Friday, October 19, 2007

Philadelphia Hikes Boy Scouts' Rent by $199,999 Over Gay Ban

The City of Philadelphia is 100% correct in charging the Boy Scouts market rate rent for use of a publicly owned facility as reported in this story (http://www.philly.com/philly/news/homepage/10626177.html). To me the issue is very simple, if you are a private, non-profit organization and want to use publicly owned property, you cannot discriminate against segments of the population. The Boy Scouts have consciously adopted a policy to discriminate against gays and others who do not abide by their religious views, therefore they have forfeited the right for free use of public property. No taxpayer should have his tax dollars going to subsidize an organization that directly discriminates against them. Here are some story highlights:



The Boy Scouts of America's refusal to bend its rules to permit gay scouts will cost the organization's local chapter $200,000 a year if it wishes to keep its headquarters in a city-owned building on Logan Square. Representatives of the Boy Scouts of America's Cradle of Liberty Council were notified that to remain in their 79-year-old landmark headquarters, they needed to pay the city a "fair market" rent, Fairmount Park Commission president Robert N.C. Nix said yesterday. Currently, the rent is $1 a year. The city decided on the rent proposal after it was unable to reach a compromise with the local scout council in talks that have gone on since May.

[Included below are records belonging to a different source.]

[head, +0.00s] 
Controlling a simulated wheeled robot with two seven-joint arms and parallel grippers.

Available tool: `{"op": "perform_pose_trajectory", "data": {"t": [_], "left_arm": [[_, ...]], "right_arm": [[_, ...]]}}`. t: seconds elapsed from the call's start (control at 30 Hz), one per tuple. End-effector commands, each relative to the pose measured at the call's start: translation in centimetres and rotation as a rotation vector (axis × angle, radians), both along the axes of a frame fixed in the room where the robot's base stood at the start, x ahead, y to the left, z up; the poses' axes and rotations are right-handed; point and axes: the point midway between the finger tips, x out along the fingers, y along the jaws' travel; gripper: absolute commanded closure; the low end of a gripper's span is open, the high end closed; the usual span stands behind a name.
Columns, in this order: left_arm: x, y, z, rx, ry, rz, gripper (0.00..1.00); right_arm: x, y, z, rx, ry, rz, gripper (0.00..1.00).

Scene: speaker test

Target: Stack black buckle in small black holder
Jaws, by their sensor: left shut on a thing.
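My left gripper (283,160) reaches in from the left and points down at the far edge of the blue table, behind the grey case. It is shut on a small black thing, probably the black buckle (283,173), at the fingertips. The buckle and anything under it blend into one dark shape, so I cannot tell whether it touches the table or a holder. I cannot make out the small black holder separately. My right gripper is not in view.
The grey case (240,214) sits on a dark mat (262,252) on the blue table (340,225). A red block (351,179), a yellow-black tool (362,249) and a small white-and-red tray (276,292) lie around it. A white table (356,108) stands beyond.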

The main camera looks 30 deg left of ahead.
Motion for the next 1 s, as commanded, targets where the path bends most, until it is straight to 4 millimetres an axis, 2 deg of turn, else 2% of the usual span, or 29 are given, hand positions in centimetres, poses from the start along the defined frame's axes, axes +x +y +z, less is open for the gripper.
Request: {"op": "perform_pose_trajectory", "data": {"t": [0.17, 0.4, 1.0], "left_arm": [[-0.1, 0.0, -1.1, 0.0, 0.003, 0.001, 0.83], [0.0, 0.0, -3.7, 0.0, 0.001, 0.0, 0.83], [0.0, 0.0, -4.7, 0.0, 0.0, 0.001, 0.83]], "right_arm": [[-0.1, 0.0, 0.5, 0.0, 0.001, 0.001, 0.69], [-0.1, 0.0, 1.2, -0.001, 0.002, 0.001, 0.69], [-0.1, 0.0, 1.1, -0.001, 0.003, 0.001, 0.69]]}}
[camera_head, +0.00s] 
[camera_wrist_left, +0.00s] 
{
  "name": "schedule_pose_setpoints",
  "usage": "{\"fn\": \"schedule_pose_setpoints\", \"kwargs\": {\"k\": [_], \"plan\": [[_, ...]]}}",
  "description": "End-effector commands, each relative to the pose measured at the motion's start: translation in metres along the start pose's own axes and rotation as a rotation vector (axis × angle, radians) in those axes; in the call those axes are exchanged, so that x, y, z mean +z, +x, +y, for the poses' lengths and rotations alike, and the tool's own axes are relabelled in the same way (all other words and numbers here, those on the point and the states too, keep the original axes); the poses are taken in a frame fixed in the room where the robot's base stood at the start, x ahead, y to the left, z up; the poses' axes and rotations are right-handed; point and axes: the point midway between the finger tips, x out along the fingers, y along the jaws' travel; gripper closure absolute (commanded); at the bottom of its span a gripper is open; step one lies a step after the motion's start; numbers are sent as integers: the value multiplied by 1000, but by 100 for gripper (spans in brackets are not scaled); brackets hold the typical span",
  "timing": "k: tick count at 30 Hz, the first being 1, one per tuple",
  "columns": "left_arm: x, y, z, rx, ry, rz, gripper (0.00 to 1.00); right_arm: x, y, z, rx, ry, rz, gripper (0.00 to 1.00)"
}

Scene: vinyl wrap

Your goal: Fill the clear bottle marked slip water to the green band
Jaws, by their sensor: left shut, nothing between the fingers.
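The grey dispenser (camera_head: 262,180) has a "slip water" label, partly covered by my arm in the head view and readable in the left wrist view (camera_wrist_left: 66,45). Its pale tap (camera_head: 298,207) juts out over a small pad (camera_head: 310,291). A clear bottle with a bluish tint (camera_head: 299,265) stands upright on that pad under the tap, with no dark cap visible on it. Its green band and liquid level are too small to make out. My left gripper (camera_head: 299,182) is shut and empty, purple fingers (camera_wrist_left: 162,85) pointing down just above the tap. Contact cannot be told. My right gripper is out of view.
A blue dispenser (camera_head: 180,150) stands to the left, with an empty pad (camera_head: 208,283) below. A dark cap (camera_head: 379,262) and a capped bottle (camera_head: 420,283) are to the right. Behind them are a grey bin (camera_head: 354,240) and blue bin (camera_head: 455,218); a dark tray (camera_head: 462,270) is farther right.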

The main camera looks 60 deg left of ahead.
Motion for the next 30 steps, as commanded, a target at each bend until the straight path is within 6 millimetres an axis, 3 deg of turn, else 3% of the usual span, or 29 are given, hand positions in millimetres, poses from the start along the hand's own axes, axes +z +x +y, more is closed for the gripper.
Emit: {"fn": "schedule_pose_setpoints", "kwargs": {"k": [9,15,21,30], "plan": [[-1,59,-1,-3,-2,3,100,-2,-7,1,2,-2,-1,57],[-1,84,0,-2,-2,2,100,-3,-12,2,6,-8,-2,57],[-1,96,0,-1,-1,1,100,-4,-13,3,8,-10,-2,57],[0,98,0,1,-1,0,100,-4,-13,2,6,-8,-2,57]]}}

"It's disappointing, and it's certainly a threat," said Jeff Jubelirer, a spokesman for Cradle of Liberty Council, referring to the rent's impact on the scouts' chances of staying on the site. Jubelirer said $200,000 a year in rent "would have to come from programs. That's 30 new Cub Scout packs, or 800 needy kids going to our summer camp." Nevertheless, Jubelirer said, scouting officials will ask City Solicitor Romulo L. Diaz Jr. for details on the real estate appraisals that yielded the $200,000 rent figure. Cradle of Liberty officials have said they could not renounce the scouts' long-established policy of not opening membership to atheists or openly gay people without running afoul of their charter with the scouts' National Council.



City officials have said they could not legally rent taxpayer-owned property for a dollar a year to a private organization that discriminates. The land belongs to the City of Philadelphia but has been leased since 1928 for that token sum to the scouts, who built the landmark Beaux Arts building. Unlike the scouts, public officials are also bound by a line of Supreme Court opinions barring taxpayer support of any group that discriminates.